### TASK PROMPT
Check every line below for the string "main", and copy the lines that contain it.

-- Start EXERCISE INPUTS --

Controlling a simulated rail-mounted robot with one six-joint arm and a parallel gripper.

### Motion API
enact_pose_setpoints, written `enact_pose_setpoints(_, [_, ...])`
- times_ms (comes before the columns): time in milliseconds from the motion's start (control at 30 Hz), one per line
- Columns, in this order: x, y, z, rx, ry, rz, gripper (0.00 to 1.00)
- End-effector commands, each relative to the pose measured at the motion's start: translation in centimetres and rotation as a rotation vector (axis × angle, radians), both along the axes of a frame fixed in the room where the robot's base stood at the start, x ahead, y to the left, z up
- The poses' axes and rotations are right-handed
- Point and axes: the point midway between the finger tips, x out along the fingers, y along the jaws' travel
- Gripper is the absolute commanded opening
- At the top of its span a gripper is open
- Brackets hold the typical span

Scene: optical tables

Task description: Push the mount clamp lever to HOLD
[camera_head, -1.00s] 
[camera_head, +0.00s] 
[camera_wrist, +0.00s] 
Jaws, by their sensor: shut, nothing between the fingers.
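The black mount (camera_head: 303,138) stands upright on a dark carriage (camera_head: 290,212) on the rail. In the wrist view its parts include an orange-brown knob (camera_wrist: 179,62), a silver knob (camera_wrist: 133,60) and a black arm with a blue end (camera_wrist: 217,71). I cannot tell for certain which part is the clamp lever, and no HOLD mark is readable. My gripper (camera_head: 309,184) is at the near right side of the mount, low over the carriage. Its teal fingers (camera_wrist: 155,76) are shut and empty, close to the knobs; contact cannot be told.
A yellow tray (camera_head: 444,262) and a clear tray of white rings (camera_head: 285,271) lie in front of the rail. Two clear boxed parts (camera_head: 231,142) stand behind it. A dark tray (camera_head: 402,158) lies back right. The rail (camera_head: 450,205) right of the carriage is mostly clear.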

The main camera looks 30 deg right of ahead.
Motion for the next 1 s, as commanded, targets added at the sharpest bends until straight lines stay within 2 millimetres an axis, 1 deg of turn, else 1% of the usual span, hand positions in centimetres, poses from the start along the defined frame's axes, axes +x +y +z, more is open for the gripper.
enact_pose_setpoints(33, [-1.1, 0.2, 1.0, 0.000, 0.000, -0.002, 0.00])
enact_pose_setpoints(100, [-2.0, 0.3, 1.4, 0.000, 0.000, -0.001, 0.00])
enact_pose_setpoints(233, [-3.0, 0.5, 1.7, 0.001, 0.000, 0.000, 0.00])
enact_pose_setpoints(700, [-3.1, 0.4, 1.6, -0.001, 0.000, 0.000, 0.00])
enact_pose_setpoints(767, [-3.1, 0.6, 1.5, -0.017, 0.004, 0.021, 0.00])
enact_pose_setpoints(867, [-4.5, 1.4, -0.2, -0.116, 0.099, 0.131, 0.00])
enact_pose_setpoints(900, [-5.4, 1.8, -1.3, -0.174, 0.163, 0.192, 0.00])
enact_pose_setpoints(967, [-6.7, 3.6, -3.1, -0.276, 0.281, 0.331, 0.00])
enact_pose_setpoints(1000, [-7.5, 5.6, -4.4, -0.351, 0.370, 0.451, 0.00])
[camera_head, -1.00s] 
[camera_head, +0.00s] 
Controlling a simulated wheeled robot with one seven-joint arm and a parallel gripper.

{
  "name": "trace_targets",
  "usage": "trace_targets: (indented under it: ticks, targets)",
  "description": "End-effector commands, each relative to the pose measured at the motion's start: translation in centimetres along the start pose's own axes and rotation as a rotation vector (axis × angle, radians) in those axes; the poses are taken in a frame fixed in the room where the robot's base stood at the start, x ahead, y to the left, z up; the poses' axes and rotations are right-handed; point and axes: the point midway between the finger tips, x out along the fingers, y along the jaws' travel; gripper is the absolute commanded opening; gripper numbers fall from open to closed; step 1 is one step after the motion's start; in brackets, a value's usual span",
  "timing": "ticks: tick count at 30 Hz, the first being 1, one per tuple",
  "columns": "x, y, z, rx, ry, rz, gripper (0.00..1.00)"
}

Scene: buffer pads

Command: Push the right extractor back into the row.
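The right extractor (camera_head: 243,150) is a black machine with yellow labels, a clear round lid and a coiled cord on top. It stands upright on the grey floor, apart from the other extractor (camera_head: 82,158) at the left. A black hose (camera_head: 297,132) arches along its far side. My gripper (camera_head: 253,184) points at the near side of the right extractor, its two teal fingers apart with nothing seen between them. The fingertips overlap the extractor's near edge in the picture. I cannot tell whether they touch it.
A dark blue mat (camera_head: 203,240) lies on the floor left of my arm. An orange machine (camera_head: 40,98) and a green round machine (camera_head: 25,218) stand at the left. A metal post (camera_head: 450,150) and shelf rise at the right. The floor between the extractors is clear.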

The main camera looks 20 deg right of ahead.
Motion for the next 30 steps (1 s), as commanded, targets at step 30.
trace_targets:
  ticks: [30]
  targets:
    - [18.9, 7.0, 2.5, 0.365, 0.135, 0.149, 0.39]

-- End EXERCISE INPUTS --
-- Start EXERCISE INPUTS --

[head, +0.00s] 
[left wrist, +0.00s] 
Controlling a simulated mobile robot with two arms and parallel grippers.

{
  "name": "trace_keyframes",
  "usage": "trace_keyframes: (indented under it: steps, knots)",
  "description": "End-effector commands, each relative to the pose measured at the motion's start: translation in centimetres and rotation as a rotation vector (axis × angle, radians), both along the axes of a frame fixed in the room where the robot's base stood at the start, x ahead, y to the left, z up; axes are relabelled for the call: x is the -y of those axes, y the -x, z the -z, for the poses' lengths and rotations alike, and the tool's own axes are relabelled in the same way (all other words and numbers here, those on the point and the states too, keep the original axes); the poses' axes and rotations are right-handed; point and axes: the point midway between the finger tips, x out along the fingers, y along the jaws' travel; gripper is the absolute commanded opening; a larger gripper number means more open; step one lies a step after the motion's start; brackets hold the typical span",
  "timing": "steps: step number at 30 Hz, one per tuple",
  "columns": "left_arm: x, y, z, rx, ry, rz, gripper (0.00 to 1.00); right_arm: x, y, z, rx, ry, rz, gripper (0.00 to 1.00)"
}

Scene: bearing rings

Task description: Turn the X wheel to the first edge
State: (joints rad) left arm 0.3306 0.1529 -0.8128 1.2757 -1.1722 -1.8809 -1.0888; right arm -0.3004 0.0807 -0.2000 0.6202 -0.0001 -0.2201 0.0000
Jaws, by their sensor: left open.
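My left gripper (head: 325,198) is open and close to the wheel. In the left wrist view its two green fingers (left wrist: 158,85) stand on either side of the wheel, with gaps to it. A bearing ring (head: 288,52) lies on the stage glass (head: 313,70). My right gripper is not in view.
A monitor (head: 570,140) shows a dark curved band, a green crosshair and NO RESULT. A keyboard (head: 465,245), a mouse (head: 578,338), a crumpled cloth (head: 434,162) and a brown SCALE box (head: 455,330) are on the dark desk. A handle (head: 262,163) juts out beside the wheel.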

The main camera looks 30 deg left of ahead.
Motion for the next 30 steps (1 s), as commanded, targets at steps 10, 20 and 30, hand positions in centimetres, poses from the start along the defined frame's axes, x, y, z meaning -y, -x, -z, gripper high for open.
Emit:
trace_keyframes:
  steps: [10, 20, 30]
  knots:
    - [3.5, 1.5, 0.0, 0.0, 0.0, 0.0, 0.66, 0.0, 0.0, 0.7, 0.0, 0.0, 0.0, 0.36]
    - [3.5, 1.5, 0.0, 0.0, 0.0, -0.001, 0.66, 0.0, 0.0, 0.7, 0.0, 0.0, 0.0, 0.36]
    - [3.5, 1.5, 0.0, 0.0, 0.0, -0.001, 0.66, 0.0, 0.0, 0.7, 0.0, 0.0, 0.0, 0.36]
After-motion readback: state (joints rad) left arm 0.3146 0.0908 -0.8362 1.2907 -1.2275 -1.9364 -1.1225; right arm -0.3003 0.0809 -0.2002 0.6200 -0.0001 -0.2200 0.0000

-- End EXERCISE INPUTS --
-- Start EXERCISE INPUTS --

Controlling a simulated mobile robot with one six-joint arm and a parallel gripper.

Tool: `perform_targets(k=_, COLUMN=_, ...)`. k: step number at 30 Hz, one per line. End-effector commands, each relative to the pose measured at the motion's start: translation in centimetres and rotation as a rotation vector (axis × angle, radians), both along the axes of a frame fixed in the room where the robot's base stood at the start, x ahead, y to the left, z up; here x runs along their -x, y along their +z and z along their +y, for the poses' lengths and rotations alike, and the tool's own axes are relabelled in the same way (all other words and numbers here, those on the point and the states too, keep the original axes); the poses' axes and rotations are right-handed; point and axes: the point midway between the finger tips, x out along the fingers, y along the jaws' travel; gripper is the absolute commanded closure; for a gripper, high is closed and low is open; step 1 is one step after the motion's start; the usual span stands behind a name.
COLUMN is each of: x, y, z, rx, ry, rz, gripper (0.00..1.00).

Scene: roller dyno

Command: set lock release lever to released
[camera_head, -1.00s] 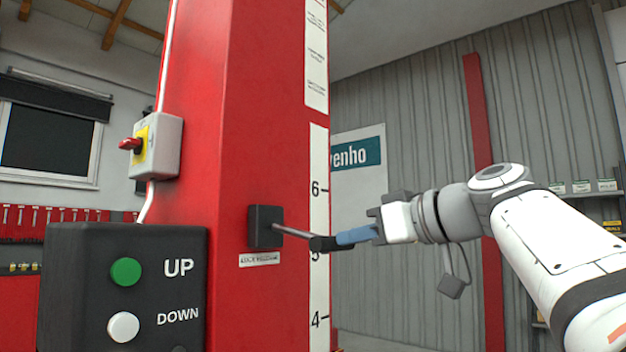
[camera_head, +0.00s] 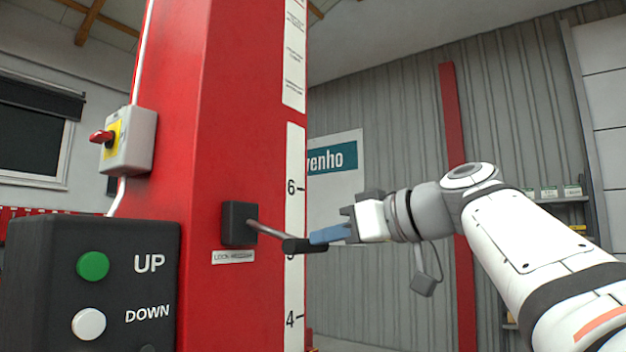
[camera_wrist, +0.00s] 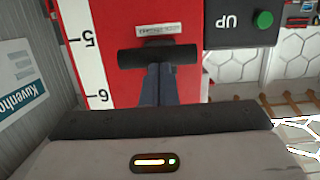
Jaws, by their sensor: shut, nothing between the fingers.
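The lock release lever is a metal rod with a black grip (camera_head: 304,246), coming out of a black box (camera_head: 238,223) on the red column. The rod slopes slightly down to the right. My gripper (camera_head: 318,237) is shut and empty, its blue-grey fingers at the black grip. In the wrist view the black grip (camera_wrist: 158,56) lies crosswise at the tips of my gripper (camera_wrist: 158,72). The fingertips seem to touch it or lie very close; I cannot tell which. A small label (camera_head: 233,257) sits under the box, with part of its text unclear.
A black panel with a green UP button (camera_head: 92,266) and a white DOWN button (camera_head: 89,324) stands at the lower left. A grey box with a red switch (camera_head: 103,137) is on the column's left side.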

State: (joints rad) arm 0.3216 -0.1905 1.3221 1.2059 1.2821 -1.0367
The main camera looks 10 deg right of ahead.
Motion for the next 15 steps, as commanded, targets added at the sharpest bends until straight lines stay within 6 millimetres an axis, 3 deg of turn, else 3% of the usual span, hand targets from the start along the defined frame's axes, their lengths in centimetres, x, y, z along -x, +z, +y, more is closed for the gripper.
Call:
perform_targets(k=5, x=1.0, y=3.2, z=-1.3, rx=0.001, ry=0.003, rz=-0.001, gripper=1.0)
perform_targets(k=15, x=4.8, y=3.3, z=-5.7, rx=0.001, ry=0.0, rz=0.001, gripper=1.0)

-- End EXERCISE INPUTS --

### ANSWER TO THE PROBLEM
The main camera looks 30 deg right of ahead.
The main camera looks 20 deg right of ahead.
The main camera looks 30 deg left of ahead.
The main camera looks 10 deg right of ahead.

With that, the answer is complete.